Seribu tahun lebih berlalu, tak nampak lagi peninggalan pra-Islam di Multan. Kota ini dipenuhi makam guru suci Sufi. Sufi merupakan ajaran yang diterima luas oleh masyarakat Hindu kala itu, sehingga pemeluk Islam berkembang pesat di Asia Selatan. Walaupun sekarang penduduk Multan semuanya Muslim, kebiasaan pra-Islam masih tumbuh subur di sini, di antaranya berkunjung ke makam dan meminta pemberkatan dari Pir – guru Sufi – yang sudah meninggal.
Baha-ud-din Zakaria adalah seorang guru Sufi dari abad 13 yang memperkenalkan tariqa Suhrawardiyah ke India. Hingga sekarang Bahauddin masih dikenang sebagai pahlawan Islam di Asia Tengah. Di Multan sebuah universitas diberi nama dengan namanya, dan jalur kereta api cepat Multan – Karachi juga bernama Bahauddin Zakariya Express.

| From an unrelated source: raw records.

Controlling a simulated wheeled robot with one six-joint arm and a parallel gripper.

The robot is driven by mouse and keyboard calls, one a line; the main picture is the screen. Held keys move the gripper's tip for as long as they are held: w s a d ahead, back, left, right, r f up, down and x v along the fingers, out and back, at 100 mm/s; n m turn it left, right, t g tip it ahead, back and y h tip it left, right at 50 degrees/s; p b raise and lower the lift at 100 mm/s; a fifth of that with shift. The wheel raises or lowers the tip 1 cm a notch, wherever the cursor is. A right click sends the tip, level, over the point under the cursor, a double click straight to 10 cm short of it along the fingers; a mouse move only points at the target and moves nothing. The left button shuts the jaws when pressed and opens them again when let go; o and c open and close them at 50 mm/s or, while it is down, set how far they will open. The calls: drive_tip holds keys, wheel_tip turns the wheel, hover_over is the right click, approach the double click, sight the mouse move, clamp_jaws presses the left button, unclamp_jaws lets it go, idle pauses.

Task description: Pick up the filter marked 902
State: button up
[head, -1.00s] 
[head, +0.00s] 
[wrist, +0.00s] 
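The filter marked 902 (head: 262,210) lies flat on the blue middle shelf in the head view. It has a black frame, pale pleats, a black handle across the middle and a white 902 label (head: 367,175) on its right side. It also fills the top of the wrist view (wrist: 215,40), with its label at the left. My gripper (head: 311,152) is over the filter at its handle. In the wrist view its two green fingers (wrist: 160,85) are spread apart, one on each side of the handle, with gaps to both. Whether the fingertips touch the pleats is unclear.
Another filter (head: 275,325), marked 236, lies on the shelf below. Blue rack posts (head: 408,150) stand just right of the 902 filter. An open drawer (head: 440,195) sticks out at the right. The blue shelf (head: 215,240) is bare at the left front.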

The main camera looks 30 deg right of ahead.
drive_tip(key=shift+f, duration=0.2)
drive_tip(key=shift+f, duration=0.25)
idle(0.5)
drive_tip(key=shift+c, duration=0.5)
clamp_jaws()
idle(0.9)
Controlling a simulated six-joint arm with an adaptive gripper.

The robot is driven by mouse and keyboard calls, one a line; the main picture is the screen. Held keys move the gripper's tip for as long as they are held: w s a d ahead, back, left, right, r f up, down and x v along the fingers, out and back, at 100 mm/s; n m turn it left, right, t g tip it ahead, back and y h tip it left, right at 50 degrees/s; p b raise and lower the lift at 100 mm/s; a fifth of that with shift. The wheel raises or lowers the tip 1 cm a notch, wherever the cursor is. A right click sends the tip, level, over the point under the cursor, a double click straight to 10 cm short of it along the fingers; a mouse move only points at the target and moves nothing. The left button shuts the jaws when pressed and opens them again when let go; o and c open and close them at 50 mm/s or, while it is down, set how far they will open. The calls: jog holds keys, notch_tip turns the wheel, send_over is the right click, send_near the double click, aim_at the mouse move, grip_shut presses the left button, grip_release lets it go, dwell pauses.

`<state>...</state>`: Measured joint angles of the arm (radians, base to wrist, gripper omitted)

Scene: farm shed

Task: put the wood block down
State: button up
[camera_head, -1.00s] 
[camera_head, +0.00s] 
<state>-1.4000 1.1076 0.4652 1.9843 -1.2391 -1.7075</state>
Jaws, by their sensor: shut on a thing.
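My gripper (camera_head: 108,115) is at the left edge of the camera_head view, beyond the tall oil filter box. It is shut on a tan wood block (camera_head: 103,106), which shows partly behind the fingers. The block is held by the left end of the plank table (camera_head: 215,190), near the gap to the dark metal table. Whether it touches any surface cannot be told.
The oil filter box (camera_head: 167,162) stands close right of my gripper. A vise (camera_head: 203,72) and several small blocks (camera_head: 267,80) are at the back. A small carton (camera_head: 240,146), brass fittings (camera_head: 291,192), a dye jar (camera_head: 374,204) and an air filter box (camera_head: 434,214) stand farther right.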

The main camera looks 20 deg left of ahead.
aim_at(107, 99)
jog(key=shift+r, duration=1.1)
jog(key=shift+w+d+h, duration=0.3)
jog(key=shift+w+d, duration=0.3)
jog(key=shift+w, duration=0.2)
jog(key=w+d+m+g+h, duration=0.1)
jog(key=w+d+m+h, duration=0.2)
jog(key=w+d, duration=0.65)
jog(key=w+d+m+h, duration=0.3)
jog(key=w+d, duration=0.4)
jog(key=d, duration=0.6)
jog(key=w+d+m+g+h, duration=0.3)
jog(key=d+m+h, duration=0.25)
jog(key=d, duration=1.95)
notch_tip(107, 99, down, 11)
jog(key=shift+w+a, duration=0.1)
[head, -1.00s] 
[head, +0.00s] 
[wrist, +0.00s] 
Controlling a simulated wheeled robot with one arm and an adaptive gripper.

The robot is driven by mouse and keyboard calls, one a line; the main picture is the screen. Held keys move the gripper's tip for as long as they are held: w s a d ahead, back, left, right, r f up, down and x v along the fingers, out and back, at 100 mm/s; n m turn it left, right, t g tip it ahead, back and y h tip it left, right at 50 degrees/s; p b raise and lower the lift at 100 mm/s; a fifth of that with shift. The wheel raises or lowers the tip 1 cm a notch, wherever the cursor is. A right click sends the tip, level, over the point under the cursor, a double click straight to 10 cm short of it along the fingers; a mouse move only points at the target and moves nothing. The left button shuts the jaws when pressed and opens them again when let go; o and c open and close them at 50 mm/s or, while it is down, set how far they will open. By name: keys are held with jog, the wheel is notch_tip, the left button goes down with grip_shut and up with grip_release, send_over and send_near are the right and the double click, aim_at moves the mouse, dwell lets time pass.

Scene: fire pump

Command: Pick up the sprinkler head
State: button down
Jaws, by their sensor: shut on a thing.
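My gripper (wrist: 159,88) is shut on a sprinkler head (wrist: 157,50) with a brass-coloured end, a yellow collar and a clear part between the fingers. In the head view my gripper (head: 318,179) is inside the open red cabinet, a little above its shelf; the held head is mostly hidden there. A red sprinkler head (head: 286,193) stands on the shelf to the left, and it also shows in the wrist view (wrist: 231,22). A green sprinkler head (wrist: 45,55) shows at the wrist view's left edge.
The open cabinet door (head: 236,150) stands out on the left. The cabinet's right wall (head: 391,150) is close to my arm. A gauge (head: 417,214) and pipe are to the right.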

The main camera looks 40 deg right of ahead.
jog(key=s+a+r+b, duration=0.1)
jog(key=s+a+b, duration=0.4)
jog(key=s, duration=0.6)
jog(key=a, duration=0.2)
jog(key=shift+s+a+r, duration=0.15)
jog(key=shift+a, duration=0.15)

Makam Sang Guru menjulang tinggi dikelilingi kerumunan bangunan kuno yang berwarna merah monoton. Mazar – gedung makam – Bahauddin ini sederhana tetapi anggun dengan kubah putihnya yang besar. Gaya arsitekturnya mengingatkan saya pada masjid dan madrasah di kota kuno Samarkand di Uzbekistan. Asap dupa mengepul di dalam gedung ini, di mana gundukan mirip peti mati bertahta huruf-huruf Arab berbaris rapi. Peziarah tak terlalu banyak. Tetapi seorang wanita tua berkerudung hijau sudah mengabdikan seumur hidupnya untuk membersihkan makam ini, mungkin bagian dari nazarnya.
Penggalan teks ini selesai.